* **THE EXERCISE**
Look below for the line containing "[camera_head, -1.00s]"; from there through the line containing "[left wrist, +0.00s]", both lines included, please set down each line exactly and nothing else.

* START DATA ENTRIES *

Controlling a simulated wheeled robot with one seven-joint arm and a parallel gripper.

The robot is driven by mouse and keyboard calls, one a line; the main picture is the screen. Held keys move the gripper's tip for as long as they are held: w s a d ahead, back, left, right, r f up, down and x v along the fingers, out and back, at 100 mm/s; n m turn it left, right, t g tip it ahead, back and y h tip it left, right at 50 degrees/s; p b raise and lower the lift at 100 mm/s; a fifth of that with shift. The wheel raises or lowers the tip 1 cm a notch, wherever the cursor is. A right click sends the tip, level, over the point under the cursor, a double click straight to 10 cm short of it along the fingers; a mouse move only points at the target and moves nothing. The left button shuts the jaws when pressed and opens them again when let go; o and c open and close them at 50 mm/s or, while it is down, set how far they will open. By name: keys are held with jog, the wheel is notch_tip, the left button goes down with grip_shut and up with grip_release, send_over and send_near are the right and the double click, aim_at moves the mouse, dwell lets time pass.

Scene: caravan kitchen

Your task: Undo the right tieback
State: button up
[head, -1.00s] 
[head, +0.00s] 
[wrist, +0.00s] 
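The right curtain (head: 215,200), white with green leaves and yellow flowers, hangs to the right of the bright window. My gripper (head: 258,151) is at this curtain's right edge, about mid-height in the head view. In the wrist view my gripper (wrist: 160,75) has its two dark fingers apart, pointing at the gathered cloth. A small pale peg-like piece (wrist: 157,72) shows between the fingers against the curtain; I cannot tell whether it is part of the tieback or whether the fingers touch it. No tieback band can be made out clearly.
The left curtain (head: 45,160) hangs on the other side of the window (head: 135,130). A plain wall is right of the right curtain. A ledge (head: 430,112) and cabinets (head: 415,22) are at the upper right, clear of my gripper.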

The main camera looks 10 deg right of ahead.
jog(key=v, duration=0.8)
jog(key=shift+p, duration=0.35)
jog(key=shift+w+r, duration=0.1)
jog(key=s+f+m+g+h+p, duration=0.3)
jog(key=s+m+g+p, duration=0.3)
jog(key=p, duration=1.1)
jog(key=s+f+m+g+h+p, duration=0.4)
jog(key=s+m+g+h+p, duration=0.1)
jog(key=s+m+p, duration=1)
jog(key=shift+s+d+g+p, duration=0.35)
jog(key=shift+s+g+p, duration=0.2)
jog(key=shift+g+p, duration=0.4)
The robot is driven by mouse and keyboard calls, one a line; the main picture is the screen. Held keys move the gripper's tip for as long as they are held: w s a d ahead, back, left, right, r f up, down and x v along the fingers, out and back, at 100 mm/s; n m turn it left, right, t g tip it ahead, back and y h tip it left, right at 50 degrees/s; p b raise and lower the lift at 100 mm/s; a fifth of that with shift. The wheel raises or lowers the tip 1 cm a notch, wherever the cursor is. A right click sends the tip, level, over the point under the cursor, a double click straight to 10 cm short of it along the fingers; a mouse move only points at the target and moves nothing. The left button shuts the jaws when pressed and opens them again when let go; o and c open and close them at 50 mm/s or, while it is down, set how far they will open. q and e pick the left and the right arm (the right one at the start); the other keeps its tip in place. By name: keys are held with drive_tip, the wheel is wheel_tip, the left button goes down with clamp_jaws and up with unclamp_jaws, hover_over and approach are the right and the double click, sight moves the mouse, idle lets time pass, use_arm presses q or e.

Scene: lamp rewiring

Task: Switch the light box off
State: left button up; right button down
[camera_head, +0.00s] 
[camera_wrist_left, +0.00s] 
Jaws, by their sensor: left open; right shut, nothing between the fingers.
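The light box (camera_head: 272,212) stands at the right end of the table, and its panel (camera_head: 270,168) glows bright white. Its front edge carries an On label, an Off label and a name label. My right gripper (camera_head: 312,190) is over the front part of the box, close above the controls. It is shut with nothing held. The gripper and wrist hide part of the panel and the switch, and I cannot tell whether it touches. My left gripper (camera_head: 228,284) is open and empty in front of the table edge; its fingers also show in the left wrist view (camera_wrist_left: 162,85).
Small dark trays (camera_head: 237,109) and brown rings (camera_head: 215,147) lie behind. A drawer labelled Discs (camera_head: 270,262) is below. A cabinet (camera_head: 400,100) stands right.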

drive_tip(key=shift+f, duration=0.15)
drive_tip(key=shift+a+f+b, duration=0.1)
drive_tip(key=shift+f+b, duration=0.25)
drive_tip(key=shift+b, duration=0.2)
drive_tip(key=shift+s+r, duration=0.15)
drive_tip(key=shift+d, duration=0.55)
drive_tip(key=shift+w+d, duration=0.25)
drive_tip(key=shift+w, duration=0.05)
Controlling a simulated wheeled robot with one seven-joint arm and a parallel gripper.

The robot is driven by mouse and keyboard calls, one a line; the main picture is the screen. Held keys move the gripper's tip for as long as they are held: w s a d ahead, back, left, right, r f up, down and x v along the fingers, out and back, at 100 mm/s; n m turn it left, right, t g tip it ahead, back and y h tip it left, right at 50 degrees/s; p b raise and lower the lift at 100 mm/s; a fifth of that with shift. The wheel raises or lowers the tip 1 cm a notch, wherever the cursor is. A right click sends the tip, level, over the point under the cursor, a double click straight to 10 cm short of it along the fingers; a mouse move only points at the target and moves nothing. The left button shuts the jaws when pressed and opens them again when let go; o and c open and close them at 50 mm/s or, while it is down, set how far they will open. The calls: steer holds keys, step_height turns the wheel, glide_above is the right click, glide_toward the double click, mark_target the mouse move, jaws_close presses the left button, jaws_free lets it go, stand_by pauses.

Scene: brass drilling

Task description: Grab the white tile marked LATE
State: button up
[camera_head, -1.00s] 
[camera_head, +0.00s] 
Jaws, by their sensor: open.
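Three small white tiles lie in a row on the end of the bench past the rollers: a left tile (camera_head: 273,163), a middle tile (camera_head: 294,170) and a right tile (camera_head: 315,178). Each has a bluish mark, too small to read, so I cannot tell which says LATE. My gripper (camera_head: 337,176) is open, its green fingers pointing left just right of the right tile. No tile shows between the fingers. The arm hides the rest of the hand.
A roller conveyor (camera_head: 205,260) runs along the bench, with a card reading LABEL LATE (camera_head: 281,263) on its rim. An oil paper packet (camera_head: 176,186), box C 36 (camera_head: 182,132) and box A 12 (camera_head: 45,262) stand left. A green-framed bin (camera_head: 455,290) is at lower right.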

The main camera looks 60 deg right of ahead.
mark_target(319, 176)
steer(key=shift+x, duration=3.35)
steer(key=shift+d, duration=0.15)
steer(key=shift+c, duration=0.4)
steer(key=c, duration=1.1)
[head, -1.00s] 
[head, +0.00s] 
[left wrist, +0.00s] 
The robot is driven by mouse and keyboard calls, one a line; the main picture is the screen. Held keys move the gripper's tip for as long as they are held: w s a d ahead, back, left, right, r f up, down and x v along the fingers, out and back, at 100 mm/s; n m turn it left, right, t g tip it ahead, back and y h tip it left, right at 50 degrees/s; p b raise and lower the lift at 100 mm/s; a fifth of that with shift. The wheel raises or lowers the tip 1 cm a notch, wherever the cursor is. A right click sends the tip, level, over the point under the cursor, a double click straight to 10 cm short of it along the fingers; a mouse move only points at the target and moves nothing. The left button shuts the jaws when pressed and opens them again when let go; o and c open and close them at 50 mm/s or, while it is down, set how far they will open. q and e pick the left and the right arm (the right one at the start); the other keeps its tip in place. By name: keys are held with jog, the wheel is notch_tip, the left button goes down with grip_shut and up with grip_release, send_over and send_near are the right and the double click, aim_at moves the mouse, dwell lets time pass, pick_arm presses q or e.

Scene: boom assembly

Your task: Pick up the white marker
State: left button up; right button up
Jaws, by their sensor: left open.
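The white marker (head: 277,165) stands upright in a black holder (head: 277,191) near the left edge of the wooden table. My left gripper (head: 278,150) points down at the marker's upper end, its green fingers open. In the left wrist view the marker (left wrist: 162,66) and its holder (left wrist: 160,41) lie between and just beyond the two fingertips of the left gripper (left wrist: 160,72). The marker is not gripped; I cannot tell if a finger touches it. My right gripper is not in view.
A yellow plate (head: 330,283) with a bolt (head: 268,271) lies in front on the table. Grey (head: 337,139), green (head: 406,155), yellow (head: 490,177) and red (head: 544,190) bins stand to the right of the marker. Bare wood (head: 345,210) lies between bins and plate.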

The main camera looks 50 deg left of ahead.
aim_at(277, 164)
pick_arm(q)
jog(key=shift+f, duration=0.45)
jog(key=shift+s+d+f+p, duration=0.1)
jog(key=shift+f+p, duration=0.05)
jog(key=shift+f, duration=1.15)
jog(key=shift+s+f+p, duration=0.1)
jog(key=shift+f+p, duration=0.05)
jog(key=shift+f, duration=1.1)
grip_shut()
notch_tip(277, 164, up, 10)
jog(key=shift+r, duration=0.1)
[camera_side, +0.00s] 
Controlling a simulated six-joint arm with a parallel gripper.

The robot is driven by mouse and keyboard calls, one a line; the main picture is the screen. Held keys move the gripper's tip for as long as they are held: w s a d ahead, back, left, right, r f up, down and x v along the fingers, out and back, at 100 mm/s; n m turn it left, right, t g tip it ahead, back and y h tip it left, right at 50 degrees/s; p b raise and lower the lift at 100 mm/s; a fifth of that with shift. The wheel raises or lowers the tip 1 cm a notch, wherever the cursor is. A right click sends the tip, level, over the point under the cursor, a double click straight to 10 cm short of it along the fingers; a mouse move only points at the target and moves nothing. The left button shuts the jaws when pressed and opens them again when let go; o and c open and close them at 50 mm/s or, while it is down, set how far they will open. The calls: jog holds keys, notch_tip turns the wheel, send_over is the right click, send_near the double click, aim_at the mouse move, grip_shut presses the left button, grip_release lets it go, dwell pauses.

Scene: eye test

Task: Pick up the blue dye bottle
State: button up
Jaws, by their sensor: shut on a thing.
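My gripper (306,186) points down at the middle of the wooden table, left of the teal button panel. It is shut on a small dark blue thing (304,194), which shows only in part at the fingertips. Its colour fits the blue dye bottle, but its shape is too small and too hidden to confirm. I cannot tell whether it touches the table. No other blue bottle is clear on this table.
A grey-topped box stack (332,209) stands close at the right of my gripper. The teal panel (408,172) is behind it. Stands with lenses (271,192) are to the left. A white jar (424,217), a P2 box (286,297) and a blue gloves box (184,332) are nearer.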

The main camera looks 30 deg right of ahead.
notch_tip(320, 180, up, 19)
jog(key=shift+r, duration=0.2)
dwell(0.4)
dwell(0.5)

* END DATA ENTRIES *

* **EXERCISE ANSWER**
[camera_head, -1.00s] 
[camera_head, +0.00s] 
Jaws, by their sensor: open.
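Three small white tiles lie in a row on the end of the bench past the rollers: a left tile (camera_head: 273,163), a middle tile (camera_head: 294,170) and a right tile (camera_head: 315,178). Each has a bluish mark, too small to read, so I cannot tell which says LATE. My gripper (camera_head: 337,176) is open, its green fingers pointing left just right of the right tile. No tile shows between the fingers. The arm hides the rest of the hand.
A roller conveyor (camera_head: 205,260) runs along the bench, with a card reading LABEL LATE (camera_head: 281,263) on its rim. An oil paper packet (camera_head: 176,186), box C 36 (camera_head: 182,132) and box A 12 (camera_head: 45,262) stand left. A green-framed bin (camera_head: 455,290) is at lower right.

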The main camera looks 60 deg right of ahead.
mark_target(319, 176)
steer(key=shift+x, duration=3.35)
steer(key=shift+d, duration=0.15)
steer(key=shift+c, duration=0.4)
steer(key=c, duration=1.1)
[head, -1.00s] 
[head, +0.00s] 
[left wrist, +0.00s] 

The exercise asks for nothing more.